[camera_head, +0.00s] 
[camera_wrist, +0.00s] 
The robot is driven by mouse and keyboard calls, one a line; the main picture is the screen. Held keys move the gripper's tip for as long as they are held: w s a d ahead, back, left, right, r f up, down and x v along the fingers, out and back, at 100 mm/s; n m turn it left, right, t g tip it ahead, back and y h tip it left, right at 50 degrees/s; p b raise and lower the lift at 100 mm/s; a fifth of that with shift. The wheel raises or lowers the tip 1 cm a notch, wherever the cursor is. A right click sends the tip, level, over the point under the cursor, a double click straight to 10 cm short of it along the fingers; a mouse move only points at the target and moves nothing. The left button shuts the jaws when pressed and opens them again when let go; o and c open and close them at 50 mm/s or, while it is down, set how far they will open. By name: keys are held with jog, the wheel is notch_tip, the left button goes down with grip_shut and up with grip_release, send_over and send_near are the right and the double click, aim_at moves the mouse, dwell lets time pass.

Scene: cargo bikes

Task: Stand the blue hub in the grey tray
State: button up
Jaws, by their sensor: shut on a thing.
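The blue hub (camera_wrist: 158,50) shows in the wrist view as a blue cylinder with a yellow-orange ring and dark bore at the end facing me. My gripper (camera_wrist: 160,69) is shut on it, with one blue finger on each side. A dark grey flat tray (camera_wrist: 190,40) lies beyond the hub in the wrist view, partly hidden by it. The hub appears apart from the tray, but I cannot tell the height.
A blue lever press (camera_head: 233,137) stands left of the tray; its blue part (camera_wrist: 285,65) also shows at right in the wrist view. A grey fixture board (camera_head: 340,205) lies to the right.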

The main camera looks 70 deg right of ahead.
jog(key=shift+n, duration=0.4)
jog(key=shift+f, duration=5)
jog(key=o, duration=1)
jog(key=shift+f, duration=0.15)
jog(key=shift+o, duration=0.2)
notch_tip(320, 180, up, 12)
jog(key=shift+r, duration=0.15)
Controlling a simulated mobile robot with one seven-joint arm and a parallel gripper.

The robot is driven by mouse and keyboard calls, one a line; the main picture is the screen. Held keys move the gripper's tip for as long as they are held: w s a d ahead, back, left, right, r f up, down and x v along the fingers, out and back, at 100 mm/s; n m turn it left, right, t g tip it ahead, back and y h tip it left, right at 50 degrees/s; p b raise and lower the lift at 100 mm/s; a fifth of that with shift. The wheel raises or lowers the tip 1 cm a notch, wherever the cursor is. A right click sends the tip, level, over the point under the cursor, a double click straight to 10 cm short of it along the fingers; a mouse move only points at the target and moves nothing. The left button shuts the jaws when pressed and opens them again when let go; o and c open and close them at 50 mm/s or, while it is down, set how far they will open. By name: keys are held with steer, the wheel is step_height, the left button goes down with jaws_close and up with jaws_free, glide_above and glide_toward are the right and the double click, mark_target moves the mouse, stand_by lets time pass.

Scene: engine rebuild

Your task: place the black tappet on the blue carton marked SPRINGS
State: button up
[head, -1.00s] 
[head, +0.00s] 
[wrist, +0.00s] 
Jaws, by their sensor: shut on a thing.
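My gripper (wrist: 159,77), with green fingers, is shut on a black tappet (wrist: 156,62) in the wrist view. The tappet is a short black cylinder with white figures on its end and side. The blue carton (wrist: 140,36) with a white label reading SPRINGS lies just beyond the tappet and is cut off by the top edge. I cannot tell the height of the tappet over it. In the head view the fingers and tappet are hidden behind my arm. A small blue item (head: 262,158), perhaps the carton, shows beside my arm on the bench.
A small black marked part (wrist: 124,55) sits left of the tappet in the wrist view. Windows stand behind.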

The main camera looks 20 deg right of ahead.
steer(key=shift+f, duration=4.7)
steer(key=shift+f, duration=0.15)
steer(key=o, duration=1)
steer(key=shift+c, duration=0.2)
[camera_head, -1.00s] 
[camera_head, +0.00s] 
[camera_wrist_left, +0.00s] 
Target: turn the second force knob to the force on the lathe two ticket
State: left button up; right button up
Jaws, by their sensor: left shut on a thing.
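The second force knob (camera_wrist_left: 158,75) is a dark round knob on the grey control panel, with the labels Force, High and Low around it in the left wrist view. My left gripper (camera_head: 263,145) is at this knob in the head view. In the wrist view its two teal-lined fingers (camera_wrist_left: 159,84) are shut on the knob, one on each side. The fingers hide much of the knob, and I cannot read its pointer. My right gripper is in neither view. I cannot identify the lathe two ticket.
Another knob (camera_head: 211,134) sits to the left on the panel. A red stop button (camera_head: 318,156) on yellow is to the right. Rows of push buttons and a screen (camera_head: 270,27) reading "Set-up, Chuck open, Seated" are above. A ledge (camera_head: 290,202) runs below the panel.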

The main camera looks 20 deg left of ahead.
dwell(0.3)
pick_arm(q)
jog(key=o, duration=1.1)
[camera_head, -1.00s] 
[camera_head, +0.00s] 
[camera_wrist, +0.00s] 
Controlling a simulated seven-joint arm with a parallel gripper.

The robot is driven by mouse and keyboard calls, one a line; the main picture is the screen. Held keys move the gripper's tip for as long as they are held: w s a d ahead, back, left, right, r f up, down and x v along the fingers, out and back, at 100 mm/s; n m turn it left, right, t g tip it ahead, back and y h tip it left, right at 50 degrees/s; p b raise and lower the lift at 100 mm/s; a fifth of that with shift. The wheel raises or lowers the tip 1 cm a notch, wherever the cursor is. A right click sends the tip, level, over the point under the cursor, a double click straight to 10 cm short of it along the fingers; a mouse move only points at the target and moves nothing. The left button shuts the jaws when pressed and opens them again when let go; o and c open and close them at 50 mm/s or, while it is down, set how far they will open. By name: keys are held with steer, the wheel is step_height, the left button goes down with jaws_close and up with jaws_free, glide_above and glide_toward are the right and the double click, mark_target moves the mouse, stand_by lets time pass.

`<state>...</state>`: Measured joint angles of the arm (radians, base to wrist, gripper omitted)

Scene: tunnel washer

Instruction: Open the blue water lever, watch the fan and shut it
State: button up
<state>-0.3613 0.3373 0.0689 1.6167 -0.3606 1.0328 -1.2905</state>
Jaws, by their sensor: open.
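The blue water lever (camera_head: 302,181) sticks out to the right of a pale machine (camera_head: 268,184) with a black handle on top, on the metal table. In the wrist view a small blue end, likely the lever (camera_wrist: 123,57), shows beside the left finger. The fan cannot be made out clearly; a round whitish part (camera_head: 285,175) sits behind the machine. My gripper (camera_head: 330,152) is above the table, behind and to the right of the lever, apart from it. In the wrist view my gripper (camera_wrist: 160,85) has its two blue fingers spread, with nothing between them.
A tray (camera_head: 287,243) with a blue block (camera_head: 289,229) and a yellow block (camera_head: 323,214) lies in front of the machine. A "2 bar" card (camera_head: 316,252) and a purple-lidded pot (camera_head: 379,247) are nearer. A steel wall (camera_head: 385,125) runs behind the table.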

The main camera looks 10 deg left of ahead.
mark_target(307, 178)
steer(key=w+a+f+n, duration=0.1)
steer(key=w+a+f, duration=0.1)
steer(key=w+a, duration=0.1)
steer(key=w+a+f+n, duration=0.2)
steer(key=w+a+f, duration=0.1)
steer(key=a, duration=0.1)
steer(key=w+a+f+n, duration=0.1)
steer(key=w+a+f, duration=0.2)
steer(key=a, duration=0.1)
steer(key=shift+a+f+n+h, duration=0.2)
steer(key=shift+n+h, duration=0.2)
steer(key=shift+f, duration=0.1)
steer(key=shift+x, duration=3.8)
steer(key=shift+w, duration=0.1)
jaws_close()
-.-.-
__Problem to work on__. Show, from the listing above, each line that contains the word "simulated".

__Completed exercise__.
Controlling a simulated mobile robot with one seven-joint arm and a parallel gripper.
Controlling a simulated seven-joint arm with a parallel gripper.

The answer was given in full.